▶ [Data excerpt]
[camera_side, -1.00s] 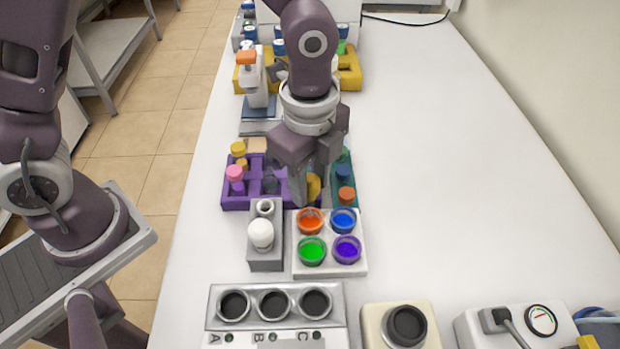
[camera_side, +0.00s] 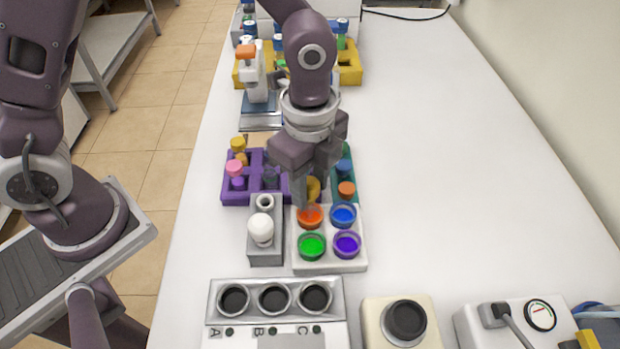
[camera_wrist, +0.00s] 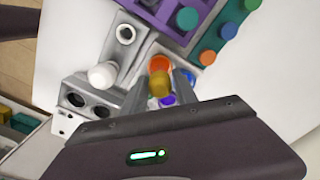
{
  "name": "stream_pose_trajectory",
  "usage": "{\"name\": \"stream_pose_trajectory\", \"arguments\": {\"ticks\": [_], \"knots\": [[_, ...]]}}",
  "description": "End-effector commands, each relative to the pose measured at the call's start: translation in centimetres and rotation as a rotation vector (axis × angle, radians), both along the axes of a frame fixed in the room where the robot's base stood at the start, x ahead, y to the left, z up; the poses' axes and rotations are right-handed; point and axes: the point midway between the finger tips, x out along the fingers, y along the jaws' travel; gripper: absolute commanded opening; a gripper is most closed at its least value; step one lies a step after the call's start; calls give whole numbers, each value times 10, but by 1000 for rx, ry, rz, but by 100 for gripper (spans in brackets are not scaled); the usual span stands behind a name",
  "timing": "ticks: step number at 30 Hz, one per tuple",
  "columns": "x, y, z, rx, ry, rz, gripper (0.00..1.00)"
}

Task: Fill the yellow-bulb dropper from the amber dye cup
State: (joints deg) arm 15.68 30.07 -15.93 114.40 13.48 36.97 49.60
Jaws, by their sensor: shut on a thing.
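My gripper (camera_side: 306,188) is shut on the yellow-bulb dropper (camera_side: 314,190), just above the back of the amber dye cup (camera_side: 311,217). In the wrist view the yellow bulb (camera_wrist: 160,84) sits between my two fingers (camera_wrist: 158,92), and the orange-looking amber cup (camera_wrist: 159,63) shows right behind it. The dropper's tip is hidden, so I cannot tell whether it is in the dye. The amber cup is at the back left of a white tray (camera_side: 327,264).
The tray also holds blue (camera_side: 343,215), green (camera_side: 312,245) and purple (camera_side: 347,244) cups. A grey stand (camera_side: 266,256) with a white-bulb piece (camera_side: 261,227) is close on the left. Purple (camera_side: 226,191) and teal (camera_side: 347,167) racks lie behind.

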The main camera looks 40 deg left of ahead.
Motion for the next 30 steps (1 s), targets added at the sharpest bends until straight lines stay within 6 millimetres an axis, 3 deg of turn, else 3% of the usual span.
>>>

▶ [Description of the task]
Scan the data above; copy every line where "ticks" appears.

▶ [Finished answer]
  "usage": "{\"name\": \"stream_pose_trajectory\", \"arguments\": {\"ticks\": [_], \"knots\": [[_, ...]]}}",
  "timing": "ticks: step number at 30 Hz, one per tuple",

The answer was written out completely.